What you need to do.
Reproduce each line bearing the word "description".

---+---

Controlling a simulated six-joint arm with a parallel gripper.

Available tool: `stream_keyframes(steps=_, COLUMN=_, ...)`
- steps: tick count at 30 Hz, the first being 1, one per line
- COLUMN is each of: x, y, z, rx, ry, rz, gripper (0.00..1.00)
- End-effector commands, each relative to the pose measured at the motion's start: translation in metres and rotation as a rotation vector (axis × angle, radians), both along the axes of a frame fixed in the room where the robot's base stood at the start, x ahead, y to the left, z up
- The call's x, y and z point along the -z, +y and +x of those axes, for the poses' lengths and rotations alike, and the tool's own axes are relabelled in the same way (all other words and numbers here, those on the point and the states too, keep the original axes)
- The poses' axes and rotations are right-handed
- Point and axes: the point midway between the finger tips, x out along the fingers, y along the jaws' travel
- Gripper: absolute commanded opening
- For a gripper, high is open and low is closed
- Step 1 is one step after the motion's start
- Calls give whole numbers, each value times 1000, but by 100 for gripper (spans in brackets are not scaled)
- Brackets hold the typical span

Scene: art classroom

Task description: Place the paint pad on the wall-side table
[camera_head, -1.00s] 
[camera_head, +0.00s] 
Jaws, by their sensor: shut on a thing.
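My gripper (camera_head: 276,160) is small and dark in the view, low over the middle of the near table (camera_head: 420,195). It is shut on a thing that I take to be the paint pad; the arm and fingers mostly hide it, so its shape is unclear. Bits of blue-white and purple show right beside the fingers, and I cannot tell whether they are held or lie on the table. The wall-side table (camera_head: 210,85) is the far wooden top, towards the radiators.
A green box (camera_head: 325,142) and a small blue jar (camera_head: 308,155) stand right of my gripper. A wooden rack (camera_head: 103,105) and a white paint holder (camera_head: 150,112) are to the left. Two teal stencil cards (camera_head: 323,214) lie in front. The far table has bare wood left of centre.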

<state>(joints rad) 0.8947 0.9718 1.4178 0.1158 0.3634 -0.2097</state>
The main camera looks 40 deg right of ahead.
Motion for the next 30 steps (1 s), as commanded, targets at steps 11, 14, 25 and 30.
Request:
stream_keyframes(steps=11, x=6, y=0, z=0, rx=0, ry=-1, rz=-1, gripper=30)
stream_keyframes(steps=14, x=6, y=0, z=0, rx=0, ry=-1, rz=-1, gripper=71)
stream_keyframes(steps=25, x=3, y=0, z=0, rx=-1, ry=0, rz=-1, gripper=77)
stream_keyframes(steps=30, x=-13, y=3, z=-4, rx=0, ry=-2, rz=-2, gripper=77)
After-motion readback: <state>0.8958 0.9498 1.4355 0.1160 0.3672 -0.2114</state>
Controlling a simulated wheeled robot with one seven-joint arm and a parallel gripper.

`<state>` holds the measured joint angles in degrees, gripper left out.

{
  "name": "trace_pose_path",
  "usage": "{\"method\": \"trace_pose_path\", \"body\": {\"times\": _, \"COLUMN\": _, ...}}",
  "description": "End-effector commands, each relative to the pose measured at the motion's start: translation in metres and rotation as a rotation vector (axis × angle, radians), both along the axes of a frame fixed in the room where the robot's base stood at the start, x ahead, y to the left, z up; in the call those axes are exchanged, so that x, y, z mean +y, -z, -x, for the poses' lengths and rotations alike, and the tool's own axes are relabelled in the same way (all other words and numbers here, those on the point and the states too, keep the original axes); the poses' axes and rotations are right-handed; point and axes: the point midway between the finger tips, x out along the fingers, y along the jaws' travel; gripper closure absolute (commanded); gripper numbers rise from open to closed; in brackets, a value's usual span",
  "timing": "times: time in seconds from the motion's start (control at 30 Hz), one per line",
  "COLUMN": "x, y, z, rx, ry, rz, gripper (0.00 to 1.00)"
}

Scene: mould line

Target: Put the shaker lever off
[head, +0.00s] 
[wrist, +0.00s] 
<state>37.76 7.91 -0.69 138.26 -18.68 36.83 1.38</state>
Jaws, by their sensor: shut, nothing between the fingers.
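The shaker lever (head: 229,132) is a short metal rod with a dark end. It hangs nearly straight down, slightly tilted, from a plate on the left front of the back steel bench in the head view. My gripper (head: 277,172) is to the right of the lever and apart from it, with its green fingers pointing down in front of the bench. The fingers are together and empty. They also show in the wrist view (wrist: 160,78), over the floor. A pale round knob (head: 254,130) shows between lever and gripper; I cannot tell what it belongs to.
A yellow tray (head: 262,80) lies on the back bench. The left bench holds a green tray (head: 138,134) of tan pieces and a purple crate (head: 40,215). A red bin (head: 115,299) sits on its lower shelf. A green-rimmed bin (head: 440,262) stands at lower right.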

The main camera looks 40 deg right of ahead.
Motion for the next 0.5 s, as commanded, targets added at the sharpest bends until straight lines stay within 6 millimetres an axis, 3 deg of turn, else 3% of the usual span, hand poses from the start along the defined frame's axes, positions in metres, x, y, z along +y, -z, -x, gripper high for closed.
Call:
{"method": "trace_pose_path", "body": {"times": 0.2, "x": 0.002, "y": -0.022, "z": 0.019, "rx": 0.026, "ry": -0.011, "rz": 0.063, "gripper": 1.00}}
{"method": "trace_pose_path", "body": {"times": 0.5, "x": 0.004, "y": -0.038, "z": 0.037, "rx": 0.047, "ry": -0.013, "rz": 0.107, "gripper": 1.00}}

---+---

Solution to this exercise.
Task description: Place the paint pad on the wall-side table
  "description": "End-effector commands, each relative to the pose measured at the motion's start: translation in metres and rotation as a rotation vector (axis × angle, radians), both along the axes of a frame fixed in the room where the robot's base stood at the start, x ahead, y to the left, z up; in the call those axes are exchanged, so that x, y, z mean +y, -z, -x, for the poses' lengths and rotations alike, and the tool's own axes are relabelled in the same way (all other words and numbers here, those on the point and the states too, keep the original axes); the poses' axes and rotations are right-handed; point and axes: the point midway between the finger tips, x out along the fingers, y along the jaws' travel; gripper closure absolute (commanded); gripper numbers rise from open to closed; in brackets, a value's usual span",

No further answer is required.